== Exercise brief ==
Reproduce every line in the listing that contains the word "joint".

== Given records ==
────────────────────────────────────────

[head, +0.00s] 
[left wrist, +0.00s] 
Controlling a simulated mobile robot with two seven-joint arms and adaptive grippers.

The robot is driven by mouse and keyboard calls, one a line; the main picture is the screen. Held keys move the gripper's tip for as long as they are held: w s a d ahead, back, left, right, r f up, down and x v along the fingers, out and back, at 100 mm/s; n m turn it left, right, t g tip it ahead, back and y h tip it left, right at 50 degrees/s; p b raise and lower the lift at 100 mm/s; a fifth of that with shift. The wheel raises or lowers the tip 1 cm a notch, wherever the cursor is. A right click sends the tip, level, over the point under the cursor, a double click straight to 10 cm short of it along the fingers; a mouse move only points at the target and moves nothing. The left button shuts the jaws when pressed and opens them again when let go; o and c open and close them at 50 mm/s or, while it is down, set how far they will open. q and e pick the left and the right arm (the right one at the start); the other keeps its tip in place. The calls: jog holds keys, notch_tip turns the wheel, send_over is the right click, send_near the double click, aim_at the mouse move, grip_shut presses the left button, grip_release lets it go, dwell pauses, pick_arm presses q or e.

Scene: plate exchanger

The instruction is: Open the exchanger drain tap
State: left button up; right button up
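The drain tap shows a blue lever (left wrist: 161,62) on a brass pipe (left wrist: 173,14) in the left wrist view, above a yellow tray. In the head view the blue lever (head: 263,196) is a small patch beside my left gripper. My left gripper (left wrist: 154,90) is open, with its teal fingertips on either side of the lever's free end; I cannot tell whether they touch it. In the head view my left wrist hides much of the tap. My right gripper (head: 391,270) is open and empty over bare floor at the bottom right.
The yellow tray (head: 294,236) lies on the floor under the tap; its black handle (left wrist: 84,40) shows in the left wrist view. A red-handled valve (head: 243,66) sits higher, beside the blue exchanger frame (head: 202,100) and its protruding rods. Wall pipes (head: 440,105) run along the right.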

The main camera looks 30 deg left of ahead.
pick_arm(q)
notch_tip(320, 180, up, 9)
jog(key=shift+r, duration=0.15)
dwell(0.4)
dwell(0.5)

────────────────────────────────────────

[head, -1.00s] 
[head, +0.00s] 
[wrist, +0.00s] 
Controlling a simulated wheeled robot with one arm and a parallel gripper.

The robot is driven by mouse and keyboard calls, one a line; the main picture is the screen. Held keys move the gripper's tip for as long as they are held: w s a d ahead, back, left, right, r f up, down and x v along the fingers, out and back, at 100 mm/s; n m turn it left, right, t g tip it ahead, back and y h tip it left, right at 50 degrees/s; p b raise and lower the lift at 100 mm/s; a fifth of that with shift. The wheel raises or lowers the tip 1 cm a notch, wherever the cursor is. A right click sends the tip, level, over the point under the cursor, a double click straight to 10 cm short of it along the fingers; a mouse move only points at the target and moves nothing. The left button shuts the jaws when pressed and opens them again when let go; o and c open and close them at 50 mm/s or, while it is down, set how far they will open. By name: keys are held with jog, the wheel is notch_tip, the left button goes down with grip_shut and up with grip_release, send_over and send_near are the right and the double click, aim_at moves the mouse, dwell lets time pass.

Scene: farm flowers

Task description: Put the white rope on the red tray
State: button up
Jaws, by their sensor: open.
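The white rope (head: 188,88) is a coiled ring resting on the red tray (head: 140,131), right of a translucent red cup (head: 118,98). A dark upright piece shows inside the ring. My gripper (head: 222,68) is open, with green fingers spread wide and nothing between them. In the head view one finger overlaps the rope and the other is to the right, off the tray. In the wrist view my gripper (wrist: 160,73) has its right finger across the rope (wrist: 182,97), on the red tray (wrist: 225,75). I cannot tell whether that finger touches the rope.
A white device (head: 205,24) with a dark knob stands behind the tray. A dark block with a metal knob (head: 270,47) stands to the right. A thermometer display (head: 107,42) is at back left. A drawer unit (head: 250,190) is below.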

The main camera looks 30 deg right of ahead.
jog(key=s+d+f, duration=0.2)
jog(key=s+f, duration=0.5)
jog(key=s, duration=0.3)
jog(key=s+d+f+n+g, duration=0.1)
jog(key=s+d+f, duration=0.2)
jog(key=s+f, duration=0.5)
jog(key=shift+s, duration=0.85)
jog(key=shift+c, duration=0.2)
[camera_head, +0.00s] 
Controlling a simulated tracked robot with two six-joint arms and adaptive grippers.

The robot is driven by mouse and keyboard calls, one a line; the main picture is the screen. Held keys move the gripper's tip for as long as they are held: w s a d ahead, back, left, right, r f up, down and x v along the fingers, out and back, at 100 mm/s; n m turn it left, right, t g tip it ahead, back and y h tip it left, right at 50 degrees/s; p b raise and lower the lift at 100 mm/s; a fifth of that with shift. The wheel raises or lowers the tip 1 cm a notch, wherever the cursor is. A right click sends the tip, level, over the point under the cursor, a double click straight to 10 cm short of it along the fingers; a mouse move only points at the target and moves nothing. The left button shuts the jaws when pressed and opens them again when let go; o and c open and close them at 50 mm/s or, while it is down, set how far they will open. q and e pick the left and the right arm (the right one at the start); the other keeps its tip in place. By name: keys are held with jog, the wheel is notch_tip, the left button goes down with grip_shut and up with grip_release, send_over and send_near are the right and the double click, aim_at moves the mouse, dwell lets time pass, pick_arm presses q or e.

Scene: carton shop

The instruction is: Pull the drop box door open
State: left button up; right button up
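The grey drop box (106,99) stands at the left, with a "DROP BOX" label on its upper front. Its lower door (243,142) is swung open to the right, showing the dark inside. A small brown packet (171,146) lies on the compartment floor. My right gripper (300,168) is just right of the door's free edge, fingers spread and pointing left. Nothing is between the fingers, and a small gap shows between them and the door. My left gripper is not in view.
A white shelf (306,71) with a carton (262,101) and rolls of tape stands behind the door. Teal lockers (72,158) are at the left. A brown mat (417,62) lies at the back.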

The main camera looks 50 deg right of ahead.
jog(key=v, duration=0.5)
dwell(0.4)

────────────────────────────────────────

== Task answer ==
Controlling a simulated mobile robot with two seven-joint arms and adaptive grippers.
Controlling a simulated tracked robot with two six-joint arms and adaptive grippers.

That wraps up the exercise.